■ Record set:
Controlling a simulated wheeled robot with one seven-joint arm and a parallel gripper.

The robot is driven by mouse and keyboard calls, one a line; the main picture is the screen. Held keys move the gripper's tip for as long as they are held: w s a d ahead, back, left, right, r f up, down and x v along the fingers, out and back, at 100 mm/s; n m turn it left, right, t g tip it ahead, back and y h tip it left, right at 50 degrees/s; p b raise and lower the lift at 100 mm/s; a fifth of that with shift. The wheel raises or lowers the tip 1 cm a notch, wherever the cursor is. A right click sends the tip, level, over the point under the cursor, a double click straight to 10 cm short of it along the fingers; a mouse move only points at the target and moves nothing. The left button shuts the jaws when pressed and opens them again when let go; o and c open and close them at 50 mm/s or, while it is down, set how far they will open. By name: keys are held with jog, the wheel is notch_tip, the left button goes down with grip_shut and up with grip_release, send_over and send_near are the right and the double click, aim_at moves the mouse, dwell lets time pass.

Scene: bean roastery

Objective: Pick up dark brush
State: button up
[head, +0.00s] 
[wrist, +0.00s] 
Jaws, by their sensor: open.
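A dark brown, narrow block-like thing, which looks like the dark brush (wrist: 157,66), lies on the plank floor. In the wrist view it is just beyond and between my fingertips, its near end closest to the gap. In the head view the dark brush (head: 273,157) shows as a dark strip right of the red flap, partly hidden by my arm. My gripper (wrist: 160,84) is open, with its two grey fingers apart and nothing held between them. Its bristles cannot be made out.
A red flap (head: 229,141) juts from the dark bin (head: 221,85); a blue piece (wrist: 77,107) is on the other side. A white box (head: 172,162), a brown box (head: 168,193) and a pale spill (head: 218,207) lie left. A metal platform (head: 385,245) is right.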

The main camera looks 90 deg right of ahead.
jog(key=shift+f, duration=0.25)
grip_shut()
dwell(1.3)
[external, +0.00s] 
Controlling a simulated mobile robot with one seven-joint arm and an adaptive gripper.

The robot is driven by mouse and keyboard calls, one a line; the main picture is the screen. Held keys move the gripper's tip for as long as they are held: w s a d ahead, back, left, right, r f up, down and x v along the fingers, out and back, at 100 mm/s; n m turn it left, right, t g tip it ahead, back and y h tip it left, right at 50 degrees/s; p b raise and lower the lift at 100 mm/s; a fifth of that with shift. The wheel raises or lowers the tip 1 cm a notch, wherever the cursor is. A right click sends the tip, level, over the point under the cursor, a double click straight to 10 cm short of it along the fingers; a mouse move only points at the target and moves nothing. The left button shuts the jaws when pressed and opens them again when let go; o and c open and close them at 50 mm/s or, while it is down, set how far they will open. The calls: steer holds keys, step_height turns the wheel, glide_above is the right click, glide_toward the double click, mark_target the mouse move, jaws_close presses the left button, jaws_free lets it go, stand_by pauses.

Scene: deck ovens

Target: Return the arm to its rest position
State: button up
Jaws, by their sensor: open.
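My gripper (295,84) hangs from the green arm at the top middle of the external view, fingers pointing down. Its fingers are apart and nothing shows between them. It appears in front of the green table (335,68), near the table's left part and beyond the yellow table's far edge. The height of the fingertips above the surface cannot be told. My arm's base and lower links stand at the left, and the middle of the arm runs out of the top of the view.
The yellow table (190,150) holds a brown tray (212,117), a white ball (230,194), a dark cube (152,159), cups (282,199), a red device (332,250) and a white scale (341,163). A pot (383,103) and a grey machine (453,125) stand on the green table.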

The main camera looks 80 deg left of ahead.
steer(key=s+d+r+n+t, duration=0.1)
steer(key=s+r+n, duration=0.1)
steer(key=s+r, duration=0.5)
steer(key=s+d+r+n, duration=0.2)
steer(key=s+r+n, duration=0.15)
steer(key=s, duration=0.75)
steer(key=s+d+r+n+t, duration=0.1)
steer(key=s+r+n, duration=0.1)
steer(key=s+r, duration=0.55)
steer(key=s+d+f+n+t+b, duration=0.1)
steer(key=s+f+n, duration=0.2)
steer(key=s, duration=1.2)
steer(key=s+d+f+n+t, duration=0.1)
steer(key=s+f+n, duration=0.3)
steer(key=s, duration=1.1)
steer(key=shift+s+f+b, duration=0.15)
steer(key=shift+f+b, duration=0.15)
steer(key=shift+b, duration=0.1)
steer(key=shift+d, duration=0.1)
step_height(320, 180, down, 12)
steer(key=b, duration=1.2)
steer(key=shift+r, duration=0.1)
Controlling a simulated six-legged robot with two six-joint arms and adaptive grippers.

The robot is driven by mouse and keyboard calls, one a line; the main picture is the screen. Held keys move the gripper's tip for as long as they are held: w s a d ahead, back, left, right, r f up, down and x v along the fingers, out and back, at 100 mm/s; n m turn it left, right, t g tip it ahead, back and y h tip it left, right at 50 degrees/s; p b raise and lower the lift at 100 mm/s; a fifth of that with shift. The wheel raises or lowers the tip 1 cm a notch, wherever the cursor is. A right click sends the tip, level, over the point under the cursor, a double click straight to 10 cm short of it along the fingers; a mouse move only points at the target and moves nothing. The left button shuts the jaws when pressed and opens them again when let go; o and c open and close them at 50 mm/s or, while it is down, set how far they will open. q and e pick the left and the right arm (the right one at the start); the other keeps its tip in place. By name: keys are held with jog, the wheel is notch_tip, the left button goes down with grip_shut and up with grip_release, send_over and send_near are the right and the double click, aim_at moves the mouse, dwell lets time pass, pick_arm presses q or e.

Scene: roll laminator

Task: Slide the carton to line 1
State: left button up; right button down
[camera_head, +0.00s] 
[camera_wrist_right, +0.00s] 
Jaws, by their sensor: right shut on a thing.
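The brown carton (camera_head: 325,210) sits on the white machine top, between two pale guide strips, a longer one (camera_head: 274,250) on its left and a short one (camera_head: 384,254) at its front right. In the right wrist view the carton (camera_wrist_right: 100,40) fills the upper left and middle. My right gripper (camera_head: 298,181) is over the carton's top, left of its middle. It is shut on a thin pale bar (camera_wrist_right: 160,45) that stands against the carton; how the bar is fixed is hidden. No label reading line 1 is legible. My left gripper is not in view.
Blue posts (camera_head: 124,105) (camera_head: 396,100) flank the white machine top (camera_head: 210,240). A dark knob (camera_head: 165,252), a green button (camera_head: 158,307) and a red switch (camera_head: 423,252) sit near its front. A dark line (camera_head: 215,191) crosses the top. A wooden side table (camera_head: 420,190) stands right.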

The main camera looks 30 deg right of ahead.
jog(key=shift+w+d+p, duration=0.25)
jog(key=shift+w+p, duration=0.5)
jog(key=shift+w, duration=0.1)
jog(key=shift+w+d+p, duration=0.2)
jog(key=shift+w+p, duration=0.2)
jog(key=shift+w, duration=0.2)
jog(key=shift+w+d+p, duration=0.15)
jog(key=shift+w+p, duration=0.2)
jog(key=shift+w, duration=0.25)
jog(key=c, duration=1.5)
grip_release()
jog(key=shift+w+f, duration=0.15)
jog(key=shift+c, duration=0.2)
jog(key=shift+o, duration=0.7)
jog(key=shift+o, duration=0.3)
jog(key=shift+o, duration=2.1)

■ Set task: Every line holding "Controlling" should be copied out.

■ The result:
Controlling a simulated wheeled robot with one seven-joint arm and a parallel gripper.
Controlling a simulated mobile robot with one seven-joint arm and an adaptive gripper.
Controlling a simulated six-legged robot with two six-joint arms and adaptive grippers.

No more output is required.